Hoch geschätzter „Baum der Geburt“
Bedenkt man, dass noch dazu alle Teile dieser Palmenart einst Medizin waren, versteht es sich, dass diese „Königin der Bäume“ als ein heiliger Baum galt. Er war bei den Ägyptern dem Sonnengott Re geweiht, benannt nach dessen Vogel, der sich aus der Asche erhob ... Auch den Griechen und Römern war die „Echte Dattelpalme“ bekannt. Hoch geschätzt wurde sie angepflanzt, aber die Früchte kamen nicht zur Reife.
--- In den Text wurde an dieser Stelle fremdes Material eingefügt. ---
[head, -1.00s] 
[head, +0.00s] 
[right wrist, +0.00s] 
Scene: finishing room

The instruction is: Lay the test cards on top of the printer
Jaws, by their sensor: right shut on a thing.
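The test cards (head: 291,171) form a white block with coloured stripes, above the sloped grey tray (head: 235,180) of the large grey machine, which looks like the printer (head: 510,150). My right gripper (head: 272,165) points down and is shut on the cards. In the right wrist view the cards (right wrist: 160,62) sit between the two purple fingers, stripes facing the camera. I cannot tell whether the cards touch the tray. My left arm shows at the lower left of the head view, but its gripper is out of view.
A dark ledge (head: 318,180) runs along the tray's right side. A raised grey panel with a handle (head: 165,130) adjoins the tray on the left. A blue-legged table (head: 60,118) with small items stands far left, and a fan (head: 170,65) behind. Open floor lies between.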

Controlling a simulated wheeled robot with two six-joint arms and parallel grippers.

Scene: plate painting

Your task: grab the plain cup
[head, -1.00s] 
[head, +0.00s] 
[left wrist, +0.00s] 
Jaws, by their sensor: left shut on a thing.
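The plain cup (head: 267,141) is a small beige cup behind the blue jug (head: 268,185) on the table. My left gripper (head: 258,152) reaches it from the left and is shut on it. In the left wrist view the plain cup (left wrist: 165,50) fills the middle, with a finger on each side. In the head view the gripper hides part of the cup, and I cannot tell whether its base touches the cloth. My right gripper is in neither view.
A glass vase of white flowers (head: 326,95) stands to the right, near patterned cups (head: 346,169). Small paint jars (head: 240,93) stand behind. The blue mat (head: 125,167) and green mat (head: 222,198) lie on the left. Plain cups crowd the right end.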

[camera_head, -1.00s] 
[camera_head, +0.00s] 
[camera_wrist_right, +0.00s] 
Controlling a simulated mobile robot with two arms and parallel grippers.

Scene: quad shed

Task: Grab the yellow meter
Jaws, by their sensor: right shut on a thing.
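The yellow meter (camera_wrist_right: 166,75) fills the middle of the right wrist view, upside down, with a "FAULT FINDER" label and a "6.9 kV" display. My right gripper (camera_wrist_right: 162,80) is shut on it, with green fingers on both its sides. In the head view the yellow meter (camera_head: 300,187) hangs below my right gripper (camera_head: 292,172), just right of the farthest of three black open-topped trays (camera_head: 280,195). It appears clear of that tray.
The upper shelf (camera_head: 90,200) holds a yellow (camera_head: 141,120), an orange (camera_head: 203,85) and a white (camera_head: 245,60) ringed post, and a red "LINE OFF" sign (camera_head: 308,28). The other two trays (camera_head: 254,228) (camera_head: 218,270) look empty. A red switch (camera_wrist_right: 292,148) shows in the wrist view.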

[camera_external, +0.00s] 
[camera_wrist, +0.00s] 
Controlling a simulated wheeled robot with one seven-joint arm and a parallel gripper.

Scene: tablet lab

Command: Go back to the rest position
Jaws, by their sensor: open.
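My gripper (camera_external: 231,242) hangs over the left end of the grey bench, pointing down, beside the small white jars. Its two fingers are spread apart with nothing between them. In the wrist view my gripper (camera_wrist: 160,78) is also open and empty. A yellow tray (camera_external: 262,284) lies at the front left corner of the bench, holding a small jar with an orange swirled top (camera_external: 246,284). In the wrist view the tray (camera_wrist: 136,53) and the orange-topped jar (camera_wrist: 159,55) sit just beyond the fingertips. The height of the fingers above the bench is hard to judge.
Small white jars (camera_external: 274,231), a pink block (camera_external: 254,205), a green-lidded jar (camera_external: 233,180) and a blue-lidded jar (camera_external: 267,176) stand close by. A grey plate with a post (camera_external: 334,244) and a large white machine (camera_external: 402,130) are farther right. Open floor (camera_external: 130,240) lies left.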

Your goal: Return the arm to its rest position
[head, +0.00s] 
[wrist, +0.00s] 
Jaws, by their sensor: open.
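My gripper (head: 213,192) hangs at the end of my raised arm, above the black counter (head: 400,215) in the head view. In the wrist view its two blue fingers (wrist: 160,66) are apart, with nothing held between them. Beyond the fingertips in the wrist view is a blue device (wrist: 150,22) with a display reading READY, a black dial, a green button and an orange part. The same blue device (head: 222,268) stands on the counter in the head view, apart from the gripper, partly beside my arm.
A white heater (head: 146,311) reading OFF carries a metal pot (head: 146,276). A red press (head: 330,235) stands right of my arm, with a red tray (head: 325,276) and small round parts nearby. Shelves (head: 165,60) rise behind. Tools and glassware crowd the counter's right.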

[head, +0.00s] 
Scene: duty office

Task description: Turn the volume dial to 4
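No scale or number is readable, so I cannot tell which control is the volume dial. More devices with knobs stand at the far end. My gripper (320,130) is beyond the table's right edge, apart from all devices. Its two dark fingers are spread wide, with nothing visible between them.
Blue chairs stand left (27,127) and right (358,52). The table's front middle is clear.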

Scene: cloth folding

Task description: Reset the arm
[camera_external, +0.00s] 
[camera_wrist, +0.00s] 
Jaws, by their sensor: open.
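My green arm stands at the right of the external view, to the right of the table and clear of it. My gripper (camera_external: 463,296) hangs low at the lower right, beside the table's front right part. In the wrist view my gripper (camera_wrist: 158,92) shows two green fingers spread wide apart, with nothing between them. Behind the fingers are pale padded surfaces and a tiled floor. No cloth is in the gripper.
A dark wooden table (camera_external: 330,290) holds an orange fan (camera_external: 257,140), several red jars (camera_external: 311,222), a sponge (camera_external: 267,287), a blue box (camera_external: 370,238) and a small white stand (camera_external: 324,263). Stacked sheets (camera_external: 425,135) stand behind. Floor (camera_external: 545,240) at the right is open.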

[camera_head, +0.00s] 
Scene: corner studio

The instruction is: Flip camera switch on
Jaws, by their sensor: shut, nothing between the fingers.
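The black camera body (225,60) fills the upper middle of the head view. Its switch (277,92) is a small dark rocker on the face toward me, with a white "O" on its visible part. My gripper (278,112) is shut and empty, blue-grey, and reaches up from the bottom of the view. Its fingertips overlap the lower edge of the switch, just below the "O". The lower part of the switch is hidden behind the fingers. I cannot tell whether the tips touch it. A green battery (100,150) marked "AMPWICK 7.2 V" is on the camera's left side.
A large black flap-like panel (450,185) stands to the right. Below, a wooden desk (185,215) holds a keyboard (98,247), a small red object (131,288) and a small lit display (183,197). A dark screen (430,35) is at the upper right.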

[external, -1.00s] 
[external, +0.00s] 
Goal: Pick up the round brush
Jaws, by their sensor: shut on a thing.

Auch wenn in Griechenland keine „Echten Dattelpalmen“ wachsen, so gibt es doch einen Abkömmling dieser Spezies, die schlanke „Kretische Dattelpalme“, zuerst bei Theophrast erwähnt, daher „Phoenix theophrasti“ genannt. Diese kam in minoischer Zeit aus Afrika nach Kreta und stammt vermutlich von der „Echten Dattelpalme“ ab. Sie ernährt sich von Salzwasser, und war daher der Göttin Aphrodite geweiht, der „Schaum geborenen“, der Göttin, die dem Schaum des Meers entstieg. Auch sie galt als der „Baum der Geburt“. Sie vermehrt sich nicht durch Samen, sondern durch einen „Ableger“. Stirbt der alte Baum nach etwa 100 Jahren, wächst aus der gleichen Wurzel ein neuer. Bei den Griechen wurde die Dattelpalme phoinix, eben nach jenem Vogel, benannt, als Symbol für das Leben, das sich durch den Flammentod immer wieder selbst erneuert.
Ein Bild für das heutige Griechenland? Kleine „Oasen“ schaffen, Alternativen finden, nach vorne schauen.